**Data section**
○ ○ ○ ○ ○ ○ ○

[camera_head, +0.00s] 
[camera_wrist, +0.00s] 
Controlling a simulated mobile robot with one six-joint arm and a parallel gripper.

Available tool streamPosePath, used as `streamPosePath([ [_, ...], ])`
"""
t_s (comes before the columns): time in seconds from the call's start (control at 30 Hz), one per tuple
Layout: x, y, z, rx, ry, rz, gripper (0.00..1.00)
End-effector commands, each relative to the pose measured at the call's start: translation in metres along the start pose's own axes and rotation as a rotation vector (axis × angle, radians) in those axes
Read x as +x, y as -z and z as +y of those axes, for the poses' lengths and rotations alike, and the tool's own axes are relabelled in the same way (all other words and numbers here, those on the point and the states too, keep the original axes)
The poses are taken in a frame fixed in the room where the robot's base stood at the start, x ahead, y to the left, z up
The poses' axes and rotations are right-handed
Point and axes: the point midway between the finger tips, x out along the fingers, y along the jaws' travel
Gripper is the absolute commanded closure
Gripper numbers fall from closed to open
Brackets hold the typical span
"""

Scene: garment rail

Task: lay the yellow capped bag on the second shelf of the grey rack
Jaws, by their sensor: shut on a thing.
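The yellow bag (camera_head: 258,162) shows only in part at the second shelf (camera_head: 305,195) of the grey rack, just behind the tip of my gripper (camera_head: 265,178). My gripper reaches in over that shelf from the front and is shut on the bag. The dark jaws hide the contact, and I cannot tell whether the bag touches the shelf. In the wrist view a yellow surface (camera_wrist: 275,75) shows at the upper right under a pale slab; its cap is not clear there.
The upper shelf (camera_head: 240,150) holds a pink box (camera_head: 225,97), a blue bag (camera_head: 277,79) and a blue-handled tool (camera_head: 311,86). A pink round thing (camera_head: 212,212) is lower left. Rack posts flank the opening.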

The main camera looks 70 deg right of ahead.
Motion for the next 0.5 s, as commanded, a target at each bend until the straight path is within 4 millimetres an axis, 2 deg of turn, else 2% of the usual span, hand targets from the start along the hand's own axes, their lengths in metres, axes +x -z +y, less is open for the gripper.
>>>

○ ○ ○ ○ ○ ○ ○

**Brief**
Give back all the data exactly as written.

**Task output**
[camera_head, +0.00s] 
[camera_wrist, +0.00s] 
Controlling a simulated mobile robot with one six-joint arm and a parallel gripper.

Available tool streamPosePath, used as `streamPosePath([ [_, ...], ])`
"""
t_s (comes before the columns): time in seconds from the call's start (control at 30 Hz), one per tuple
Layout: x, y, z, rx, ry, rz, gripper (0.00..1.00)
End-effector commands, each relative to the pose measured at the call's start: translation in metres along the start pose's own axes and rotation as a rotation vector (axis × angle, radians) in those axes
Read x as +x, y as -z and z as +y of those axes, for the poses' lengths and rotations alike, and the tool's own axes are relabelled in the same way (all other words and numbers here, those on the point and the states too, keep the original axes)
The poses are taken in a frame fixed in the room where the robot's base stood at the start, x ahead, y to the left, z up
The poses' axes and rotations are right-handed
Point and axes: the point midway between the finger tips, x out along the fingers, y along the jaws' travel
Gripper is the absolute commanded closure
Gripper numbers fall from closed to open
Brackets hold the typical span
"""

Scene: garment rail

Task: lay the yellow capped bag on the second shelf of the grey rack
Jaws, by their sensor: shut on a thing.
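The yellow bag (camera_head: 258,162) shows only in part at the second shelf (camera_head: 305,195) of the grey rack, just behind the tip of my gripper (camera_head: 265,178). My gripper reaches in over that shelf from the front and is shut on the bag. The dark jaws hide the contact, and I cannot tell whether the bag touches the shelf. In the wrist view a yellow surface (camera_wrist: 275,75) shows at the upper right under a pale slab; its cap is not clear there.
The upper shelf (camera_head: 240,150) holds a pink box (camera_head: 225,97), a blue bag (camera_head: 277,79) and a blue-handled tool (camera_head: 311,86). A pink round thing (camera_head: 212,212) is lower left. Rack posts flank the opening.

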The main camera looks 70 deg right of ahead.
Motion for the next 0.5 s, as commanded, a target at each bend until the straight path is within 4 millimetres an axis, 2 deg of turn, else 2% of the usual span, hand targets from the start along the hand's own axes, their lengths in metres, axes +x -z +y, less is open for the gripper.
>>>

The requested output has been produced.